June 21, 2011

baby steps for adult me

we went camping on hank this weekend. 20 000km around the continent, and hank breaks down two hours away in a national park. we had to call the queen's parents to pick us up. right now, the queen is up trying to fix it so we can use it to move in nine days. i spent all day packing, when i wasn't taking care of the peanut or -gasp!- getting a driving lesson! the queen's youngest brother's girlfriend is teaching me in exchange for the queen hooking up her stereo system all fancy. i'm pleased to report that i only messed up a few times, and fortunately country roads are big enough that people could drive around me. i did not pass anyone, but i did drive into a small town, stop for coffee and turned left through an uncontrolled intersection with only mild panic.

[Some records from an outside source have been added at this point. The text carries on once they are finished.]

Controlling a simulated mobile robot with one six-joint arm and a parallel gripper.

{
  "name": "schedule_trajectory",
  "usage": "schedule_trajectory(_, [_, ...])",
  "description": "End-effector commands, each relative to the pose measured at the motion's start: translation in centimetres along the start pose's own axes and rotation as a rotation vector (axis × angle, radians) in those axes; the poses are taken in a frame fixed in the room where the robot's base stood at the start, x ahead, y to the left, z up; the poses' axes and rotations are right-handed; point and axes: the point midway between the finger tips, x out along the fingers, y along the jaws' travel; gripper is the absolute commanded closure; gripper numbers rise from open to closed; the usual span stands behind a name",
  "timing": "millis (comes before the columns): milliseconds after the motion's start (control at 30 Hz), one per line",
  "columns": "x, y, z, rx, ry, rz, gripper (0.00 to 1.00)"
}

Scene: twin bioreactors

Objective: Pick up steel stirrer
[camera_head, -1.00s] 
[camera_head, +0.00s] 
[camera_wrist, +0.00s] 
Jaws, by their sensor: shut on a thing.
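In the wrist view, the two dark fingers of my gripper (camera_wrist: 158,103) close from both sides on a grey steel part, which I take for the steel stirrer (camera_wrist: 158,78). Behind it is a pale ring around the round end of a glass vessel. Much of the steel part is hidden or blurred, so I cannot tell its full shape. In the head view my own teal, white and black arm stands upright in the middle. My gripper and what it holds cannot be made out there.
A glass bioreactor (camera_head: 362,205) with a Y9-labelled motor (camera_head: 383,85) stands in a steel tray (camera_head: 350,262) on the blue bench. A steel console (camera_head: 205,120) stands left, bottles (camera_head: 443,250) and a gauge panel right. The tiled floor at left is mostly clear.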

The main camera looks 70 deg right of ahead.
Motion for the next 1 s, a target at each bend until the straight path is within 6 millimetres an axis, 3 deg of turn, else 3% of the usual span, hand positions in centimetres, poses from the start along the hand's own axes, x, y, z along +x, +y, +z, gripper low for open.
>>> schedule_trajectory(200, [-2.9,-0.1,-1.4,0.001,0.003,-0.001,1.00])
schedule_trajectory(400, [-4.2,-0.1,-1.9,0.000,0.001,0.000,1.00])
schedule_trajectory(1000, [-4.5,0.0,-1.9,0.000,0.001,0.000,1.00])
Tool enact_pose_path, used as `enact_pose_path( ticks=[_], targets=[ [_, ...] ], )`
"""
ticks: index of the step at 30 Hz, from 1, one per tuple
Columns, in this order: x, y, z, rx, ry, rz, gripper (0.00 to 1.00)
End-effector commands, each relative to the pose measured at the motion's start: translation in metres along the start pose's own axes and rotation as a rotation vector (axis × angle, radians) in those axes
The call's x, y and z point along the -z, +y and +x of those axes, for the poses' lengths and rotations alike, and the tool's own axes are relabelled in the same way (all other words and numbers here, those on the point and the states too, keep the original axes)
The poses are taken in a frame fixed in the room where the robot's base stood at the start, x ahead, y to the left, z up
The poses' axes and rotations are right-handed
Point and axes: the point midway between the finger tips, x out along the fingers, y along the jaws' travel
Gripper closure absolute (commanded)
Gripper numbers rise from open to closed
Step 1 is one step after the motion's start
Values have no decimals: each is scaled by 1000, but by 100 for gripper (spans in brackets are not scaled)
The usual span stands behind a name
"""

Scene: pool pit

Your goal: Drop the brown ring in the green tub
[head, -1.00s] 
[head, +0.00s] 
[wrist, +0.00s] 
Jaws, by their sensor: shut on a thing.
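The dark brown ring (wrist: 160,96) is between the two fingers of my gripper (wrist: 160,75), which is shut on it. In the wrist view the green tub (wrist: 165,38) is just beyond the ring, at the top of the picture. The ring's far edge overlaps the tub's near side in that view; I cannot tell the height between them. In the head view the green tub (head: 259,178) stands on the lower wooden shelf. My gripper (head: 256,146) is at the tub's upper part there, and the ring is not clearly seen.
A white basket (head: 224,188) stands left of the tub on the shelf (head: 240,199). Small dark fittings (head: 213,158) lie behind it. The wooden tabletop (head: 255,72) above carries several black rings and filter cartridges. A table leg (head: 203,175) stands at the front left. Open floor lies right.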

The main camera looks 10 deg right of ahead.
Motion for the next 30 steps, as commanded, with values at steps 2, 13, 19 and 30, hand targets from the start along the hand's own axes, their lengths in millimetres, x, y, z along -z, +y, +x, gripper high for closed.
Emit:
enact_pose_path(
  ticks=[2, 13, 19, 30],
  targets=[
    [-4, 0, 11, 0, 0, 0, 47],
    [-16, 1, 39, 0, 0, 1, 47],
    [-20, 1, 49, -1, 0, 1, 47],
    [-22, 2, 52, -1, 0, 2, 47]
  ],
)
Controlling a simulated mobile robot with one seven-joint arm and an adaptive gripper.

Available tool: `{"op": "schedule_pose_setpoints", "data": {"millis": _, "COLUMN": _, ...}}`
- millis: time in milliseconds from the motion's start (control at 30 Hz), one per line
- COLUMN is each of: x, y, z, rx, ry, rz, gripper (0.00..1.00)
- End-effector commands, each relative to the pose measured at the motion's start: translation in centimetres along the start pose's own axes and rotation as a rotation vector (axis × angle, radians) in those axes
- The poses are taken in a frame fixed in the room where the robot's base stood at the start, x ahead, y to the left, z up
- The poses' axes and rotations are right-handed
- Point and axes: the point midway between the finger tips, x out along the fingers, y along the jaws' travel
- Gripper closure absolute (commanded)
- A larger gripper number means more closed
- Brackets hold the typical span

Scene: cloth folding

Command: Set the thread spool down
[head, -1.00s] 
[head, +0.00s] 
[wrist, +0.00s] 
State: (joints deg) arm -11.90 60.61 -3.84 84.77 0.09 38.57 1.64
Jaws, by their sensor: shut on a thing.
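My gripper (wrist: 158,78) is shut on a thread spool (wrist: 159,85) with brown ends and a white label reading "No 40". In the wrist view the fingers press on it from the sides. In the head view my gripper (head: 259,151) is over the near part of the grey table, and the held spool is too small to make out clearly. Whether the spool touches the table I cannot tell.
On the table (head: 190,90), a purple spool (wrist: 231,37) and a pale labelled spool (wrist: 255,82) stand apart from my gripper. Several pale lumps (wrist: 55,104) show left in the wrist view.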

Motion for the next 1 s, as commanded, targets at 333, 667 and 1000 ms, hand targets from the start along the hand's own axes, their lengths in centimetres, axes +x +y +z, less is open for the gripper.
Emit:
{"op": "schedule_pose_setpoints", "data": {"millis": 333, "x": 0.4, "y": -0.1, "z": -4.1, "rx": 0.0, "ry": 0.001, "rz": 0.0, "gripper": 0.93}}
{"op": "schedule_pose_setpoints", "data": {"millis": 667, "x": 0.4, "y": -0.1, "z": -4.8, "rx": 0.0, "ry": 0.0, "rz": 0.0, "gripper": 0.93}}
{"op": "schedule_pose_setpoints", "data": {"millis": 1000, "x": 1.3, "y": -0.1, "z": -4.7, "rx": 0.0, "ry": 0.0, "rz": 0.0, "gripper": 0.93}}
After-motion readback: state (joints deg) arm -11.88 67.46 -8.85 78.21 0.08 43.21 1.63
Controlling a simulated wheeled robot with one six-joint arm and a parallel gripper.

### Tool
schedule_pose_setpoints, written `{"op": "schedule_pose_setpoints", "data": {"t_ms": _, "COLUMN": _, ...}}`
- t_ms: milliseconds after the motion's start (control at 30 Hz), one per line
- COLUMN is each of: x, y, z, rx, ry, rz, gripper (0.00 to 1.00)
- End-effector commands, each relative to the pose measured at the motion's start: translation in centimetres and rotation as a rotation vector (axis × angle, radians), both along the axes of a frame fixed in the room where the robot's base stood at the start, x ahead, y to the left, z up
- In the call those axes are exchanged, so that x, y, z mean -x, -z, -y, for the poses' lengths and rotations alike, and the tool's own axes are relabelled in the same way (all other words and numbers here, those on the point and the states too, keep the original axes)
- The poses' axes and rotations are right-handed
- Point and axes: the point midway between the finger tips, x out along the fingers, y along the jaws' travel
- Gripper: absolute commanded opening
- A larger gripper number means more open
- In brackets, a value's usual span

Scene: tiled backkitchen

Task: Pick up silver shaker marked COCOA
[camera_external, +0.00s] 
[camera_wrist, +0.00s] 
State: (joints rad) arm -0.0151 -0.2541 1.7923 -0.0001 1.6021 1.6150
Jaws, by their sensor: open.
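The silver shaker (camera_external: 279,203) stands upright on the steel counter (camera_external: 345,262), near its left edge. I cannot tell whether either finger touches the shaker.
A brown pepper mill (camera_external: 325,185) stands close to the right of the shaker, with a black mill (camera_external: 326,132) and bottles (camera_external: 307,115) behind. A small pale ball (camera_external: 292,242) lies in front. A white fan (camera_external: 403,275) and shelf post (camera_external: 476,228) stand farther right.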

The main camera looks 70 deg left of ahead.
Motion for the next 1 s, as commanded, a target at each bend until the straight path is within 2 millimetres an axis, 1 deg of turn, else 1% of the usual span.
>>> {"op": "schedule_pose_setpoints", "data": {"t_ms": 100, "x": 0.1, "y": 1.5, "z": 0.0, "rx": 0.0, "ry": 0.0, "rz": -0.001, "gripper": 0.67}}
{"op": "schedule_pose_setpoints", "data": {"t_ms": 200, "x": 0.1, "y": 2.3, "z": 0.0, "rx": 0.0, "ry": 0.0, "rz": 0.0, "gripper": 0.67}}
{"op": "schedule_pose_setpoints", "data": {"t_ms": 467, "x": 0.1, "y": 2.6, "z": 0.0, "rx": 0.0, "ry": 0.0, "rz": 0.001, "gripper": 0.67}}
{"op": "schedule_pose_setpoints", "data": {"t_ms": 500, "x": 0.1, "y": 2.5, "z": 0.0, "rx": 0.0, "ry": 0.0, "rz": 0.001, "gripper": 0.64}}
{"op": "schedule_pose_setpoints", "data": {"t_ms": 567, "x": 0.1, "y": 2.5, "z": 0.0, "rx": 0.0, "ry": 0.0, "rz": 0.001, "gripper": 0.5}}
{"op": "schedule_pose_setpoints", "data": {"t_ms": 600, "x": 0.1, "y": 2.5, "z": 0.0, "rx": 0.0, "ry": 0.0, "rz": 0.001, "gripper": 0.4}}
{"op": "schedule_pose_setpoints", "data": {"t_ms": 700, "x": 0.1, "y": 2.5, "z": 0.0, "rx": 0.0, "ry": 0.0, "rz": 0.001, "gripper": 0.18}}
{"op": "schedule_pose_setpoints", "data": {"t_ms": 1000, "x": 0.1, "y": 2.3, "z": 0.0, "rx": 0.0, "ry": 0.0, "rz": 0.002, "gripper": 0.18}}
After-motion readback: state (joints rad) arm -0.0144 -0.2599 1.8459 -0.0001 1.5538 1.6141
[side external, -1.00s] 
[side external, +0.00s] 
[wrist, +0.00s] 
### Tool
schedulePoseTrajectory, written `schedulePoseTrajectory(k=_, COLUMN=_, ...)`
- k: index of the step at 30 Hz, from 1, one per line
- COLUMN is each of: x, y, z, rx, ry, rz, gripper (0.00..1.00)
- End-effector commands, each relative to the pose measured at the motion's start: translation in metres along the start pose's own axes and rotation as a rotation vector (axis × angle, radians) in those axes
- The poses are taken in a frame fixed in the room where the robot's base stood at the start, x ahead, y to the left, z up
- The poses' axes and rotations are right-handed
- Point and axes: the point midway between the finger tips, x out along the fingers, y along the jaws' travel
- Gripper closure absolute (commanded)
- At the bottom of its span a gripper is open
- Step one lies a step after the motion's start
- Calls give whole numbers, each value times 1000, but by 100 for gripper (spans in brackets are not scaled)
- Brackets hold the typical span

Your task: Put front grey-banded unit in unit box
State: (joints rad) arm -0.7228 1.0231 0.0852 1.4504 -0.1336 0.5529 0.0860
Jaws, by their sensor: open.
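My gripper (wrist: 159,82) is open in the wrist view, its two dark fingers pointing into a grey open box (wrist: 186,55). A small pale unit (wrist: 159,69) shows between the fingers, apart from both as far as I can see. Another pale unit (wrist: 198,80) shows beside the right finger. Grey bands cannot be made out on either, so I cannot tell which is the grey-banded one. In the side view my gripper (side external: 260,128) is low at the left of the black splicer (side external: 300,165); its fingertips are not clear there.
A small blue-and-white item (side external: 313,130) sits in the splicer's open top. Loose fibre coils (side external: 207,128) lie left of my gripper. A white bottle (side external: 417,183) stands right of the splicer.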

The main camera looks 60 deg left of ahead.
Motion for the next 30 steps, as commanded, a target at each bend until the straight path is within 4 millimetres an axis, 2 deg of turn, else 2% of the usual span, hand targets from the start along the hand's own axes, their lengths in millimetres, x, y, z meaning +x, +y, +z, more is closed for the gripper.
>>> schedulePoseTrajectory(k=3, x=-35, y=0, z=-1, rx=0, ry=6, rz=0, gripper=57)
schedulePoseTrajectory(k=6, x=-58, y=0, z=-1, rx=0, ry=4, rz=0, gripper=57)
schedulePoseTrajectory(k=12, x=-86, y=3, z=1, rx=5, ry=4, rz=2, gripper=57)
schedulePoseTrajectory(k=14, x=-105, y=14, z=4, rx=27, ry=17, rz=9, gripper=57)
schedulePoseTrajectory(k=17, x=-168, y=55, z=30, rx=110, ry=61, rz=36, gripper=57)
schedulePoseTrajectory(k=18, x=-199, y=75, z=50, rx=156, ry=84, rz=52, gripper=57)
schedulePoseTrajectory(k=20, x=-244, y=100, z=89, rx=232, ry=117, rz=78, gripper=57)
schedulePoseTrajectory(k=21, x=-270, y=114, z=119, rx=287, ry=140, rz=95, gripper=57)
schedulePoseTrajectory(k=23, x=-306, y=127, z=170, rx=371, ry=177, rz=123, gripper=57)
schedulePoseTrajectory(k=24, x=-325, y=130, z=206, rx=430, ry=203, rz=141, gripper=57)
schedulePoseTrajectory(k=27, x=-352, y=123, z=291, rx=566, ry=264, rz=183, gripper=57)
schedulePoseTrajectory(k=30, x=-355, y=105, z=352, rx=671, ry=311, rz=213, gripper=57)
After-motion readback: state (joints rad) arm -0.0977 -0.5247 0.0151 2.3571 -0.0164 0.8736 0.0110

while i'm packing, i've been watching 'house' tv show. it's traumatizing; surgeries, dying babies and repressed emotions. i've cried once and had to breathe deeply several times (needles to the belly - i remember).

camping before hank broke down was awesome. playing cribbage, the occasional shot of tequila (i quite liked it for sipping, but then, my previous experience with tequila involves being eighteen at the bar, so maybe i have no taste), and some great views of nature - the pembina river is raging! the last place we camped had shut down the spots closest to the river for fear of flooding.

we really want to spend more time on hank, and theorized about living off the bus for a summer. we could get gym memberships somewhere, or kick someone a few dollars for their shower and washing machine use. we're sad we signed a lease, but oh well. i guess we'll spend this year doing things more easily accomplished in larger spaces. for me, that means sewing! i want to spend at least one evening a week on the sewing machine. when i gain confidence, i will start projects instead of just mending. i have ties collected to make a purse out of them. i have one already, but i didn't make it. friends have told me that it's important (both as a new mom and as a smalltowner) to pick up hobbies wherever i can.

i had this great moment standing outside the bus at dusk, realising that i still know my wounds, but i don't identify as wounded anymore. mostly.